Entscheidungsstichwort (Thema)

Grundsicherung für Arbeitsuchende. Leistungsausschluss für Ausländer bei Aufenthalt zur Arbeitsuche. Unionsbürger. europarechtskonforme Auslegung. Wiedereinreise nach mehrjährigem Auslandsaufenthalt.
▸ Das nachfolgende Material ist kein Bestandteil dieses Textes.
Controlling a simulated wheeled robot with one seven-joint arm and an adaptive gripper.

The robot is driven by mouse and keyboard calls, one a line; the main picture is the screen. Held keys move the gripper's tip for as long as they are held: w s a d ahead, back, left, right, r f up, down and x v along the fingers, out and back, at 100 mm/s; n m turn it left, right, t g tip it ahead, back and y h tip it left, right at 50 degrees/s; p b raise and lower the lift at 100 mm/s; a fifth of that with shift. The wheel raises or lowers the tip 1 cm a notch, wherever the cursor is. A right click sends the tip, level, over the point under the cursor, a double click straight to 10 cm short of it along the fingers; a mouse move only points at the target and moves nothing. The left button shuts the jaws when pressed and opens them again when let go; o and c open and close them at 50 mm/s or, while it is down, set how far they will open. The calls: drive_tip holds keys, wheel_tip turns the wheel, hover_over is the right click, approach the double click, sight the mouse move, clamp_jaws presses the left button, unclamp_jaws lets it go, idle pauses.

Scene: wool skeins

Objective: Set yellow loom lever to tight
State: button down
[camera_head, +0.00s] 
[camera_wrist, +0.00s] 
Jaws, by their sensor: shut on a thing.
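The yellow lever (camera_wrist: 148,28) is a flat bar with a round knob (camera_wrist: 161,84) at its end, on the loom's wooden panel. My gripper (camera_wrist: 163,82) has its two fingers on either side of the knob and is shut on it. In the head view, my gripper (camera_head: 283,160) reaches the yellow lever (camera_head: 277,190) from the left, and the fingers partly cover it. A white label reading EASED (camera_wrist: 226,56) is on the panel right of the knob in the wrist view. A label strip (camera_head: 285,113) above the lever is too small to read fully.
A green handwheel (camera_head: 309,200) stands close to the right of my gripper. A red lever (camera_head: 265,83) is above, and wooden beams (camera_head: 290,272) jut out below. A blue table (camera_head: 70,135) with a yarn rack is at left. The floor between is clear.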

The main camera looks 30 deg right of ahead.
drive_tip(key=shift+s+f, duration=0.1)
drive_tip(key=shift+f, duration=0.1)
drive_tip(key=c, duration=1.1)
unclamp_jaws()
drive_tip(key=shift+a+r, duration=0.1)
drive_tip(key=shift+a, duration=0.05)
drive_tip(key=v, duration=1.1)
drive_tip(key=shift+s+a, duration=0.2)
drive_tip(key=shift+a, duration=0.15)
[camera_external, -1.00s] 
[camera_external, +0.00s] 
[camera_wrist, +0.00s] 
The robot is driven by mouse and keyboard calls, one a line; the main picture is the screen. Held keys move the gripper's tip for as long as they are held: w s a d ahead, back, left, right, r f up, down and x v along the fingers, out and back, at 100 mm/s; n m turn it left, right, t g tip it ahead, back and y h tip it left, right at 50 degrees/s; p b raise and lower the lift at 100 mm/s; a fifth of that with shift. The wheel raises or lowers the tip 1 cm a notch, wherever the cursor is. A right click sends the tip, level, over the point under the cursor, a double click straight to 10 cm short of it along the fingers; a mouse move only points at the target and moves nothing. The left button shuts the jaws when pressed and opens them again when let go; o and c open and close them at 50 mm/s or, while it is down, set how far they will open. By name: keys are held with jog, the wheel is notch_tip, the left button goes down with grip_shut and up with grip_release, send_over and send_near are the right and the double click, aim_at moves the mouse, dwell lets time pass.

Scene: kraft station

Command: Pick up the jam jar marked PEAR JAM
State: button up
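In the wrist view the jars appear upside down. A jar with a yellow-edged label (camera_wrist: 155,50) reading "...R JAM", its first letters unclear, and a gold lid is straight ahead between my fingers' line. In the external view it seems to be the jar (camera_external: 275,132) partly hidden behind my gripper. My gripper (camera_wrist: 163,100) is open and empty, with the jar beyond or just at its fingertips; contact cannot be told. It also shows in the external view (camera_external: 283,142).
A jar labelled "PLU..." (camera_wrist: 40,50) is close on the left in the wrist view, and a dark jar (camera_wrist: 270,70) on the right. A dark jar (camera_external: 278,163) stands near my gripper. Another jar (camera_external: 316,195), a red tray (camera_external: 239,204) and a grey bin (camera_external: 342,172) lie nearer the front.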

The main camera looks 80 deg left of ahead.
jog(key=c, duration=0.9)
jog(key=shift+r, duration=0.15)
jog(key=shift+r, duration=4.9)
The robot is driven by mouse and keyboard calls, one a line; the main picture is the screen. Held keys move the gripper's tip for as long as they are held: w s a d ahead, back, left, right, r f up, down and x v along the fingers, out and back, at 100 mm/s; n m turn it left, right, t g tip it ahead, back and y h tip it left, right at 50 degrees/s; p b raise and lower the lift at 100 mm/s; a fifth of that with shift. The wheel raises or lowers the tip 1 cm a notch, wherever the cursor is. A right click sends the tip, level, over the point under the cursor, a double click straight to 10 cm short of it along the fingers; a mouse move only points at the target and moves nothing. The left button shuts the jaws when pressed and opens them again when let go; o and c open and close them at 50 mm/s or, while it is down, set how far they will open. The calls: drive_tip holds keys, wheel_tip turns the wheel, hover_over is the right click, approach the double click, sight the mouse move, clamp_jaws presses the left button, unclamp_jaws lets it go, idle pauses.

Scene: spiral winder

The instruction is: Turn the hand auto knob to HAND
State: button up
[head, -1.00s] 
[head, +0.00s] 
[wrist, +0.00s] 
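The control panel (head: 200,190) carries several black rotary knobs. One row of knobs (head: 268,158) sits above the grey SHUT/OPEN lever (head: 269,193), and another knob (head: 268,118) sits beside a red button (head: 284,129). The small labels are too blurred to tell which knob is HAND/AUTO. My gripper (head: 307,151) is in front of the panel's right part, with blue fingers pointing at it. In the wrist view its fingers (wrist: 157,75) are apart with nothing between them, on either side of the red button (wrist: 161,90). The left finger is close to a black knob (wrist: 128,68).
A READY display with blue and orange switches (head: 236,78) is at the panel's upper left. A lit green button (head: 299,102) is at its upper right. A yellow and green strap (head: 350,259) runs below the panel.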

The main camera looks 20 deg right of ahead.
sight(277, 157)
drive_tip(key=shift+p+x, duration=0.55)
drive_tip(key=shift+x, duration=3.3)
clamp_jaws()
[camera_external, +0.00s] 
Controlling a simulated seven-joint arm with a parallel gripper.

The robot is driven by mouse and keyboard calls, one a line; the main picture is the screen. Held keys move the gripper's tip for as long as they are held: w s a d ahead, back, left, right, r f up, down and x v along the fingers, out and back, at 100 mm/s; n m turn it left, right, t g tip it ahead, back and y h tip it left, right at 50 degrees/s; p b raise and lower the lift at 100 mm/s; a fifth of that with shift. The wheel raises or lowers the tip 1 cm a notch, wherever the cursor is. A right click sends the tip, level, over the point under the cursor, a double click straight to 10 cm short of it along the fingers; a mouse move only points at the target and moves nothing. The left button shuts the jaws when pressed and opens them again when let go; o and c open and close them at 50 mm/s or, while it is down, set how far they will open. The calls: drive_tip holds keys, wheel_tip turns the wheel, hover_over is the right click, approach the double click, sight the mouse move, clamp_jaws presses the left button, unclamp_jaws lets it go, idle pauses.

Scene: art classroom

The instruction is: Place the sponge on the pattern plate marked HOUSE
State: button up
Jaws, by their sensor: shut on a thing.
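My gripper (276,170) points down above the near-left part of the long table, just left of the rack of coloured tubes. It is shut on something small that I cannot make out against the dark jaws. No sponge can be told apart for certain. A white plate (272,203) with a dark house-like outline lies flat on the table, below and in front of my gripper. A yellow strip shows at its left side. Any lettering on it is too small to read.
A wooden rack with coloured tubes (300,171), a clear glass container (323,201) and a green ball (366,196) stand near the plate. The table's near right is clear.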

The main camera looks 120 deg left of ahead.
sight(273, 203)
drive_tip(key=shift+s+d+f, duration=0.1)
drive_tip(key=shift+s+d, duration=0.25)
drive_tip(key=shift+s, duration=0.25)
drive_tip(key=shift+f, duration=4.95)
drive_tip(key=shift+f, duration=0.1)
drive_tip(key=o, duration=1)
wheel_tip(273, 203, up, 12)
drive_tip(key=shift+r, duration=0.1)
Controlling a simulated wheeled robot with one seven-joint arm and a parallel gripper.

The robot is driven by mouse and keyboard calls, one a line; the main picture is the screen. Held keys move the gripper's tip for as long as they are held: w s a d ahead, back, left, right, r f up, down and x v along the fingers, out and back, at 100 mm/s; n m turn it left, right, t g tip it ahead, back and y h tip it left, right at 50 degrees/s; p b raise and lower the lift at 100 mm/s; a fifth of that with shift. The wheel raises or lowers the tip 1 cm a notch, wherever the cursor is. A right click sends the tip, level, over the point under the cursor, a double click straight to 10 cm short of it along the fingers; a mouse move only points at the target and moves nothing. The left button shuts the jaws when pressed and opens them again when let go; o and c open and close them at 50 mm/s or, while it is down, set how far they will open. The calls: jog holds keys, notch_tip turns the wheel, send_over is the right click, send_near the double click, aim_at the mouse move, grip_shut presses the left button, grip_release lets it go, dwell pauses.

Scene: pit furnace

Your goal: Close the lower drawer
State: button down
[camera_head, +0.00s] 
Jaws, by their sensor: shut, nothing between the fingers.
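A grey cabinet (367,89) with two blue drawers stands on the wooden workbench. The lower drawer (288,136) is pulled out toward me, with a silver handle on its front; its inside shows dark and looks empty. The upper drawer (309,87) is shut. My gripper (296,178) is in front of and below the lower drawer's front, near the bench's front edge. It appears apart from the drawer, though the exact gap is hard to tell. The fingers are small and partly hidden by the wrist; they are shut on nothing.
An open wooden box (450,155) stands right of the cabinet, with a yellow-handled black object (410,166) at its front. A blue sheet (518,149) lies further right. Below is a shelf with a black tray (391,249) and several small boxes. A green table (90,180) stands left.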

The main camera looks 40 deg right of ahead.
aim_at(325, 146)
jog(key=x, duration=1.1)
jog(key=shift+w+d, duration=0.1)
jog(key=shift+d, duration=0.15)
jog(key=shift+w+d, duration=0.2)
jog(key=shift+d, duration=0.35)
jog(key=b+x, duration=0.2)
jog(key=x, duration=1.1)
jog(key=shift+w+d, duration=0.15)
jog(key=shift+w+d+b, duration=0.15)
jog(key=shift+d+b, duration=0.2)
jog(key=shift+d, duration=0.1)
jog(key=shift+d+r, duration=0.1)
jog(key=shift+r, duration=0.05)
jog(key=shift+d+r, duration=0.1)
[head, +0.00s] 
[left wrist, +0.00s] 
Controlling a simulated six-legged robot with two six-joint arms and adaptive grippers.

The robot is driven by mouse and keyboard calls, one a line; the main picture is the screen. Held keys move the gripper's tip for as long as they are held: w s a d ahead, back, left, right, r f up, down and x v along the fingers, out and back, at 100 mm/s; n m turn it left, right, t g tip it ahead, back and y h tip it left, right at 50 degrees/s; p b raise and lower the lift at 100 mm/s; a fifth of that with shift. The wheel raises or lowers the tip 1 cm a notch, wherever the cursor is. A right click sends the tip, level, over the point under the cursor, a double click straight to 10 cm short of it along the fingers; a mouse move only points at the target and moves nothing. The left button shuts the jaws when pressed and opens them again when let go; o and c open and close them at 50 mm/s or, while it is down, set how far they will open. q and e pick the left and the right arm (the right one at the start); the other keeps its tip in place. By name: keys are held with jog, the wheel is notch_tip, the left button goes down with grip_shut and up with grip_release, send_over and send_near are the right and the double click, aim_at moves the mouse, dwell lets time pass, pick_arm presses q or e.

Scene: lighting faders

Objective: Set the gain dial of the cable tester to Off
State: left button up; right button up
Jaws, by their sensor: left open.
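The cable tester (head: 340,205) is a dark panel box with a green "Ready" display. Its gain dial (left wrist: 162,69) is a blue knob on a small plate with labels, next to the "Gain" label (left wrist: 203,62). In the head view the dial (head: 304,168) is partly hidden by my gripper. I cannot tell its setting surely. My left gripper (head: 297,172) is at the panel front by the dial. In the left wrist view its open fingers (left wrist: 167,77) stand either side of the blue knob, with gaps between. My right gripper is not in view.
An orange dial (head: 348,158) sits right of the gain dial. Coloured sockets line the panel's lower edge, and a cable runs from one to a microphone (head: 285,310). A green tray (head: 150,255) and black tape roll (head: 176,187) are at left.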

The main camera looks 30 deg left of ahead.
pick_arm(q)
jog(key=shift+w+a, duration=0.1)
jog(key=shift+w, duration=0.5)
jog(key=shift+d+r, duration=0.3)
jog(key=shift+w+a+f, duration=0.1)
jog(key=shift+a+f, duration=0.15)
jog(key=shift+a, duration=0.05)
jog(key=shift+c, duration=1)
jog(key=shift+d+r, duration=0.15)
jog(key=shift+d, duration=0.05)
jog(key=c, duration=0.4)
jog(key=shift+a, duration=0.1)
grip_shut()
Arbeitsmarktverbindung durch langjährige versicherungspflichtige Beschäftigung im Inland

 

Leitsatz (amtlich)

1. Der Leistungsausschluss für Arbeit suchende EU Bürger in § 7 Abs 1 S 2 Nr 2 SGB 2 ist nicht von Art 24 Abs 2 Freizügigkeits-RL 2004/38 (juris: EGRL 38/2004) gedeckt, weil es sich bei den Leistungen zur Sicherung des Lebensunterhalts nach dem SGB 2 nicht um Sozialhilfeleistungen handelt.

2. Der Leistungsausschluss verstößt bei Personen, die vom persönlichen Anwendungsbereich der EGV 883/2004 erfasst sind, gegen Art 4 EGV 883/2004.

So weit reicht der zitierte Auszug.